We’ve spoken before about how much Alexander Graham Bell, the Scottish inventor of the telephone, really didn’t care much for his own invention. He felt that the device would stifle personal relationships. He’s not alone. Even (especially?) in the modern age, people don’t like talking on the phone as much as doing a whole bunch of other stuff on the devices. Today, it seems that using the cell phone to talk to someone else is about the last thing we wish to do. Even when there were such things as “home phones,” there was still a group of people who disliked the device and saw it as a personal intrusion. Others felt that, rather than feeling connected by the phone, some even felt, like Bell, that it was rapidly replacing face-to-face meetings between people. And that feeling of separation was found by some to be increased when people were calling businesses–businesses who often depend on face-to-face interactions to establish trust with a customer.
Take the case of Alfred Levy. In 1962, Levy was not only a business and factory owner, but he was also somewhat of an inventor, a tinkerer, and he brought that mentality to the issue of making business phone conversations more personal and more, well, connected. He found that potential customers who called his factory would often become impatient when they were being assisted. He realized that the impatience of his phone customers didn’t exist so much when customers were standing in front of him. Part of the issue was that, since the business was often quite busy and calls came into a switchboard, clients were frustrated when the office operator would put them on hold to transfer their calls to the appropriate department.

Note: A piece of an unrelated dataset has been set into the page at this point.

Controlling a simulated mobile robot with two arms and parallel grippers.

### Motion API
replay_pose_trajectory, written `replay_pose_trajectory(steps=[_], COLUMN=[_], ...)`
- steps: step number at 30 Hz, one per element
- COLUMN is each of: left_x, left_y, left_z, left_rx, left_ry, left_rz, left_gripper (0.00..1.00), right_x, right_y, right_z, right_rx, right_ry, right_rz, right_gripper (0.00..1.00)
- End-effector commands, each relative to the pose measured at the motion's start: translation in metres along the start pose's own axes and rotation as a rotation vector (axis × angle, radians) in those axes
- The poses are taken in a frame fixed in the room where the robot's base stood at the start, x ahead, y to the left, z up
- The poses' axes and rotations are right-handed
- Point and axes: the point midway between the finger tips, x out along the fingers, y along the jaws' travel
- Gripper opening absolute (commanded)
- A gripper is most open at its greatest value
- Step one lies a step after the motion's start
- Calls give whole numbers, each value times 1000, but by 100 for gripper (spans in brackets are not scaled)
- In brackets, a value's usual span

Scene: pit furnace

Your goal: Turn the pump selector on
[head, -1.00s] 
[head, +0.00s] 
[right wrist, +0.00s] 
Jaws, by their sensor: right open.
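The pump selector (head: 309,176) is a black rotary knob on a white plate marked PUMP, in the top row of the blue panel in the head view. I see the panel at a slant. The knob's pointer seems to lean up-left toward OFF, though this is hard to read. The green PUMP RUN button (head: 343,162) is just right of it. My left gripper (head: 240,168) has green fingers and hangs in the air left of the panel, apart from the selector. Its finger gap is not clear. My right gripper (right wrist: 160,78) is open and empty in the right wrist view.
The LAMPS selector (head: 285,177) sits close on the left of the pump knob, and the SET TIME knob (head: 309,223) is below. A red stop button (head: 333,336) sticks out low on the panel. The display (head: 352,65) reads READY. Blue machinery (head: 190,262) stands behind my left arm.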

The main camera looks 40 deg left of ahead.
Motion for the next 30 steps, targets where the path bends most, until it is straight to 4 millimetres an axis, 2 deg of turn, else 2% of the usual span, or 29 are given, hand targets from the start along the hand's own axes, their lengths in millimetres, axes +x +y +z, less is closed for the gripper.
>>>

Levy thought about how to resolve this issue. What could he do to make sure the customers on the other end of the phone line would be handled within a proper and appropriate time-frame by first the operator and then by the particular office that their calls were being transferred to? The answer to Levy’s situation came to him quite by accident, and it had to do with the construction of his factory, of all things. And this lucky accident helped to alleviate Levy’s issue of his customers being frustrated while waiting to be served.
You see, the frame for Levy’s factory was steel. If you saw it, you’d think it looked like one of those steel frame warehouse structures that have aluminum siding on a concrete slab. And the building had been constructed right next door to an AM radio station. Turns out that, in 1962, a loose wire in the factory’s phone system had been accidentally allowed to touch one of the building’s steel frame girders. And that steel frame of Levy’s factory acted as a giant antenna for the AM station. When people called Levy’s business, and the company operator would put them on hold to transfer the call, it seems that the caller was able to clearly hear the music that the AM station was playing at the moment.
Thus, out of sheer luck and chance (and poor wiring), Alfred Levy is credited with inventing on hold music, an invention which he patented in 1966.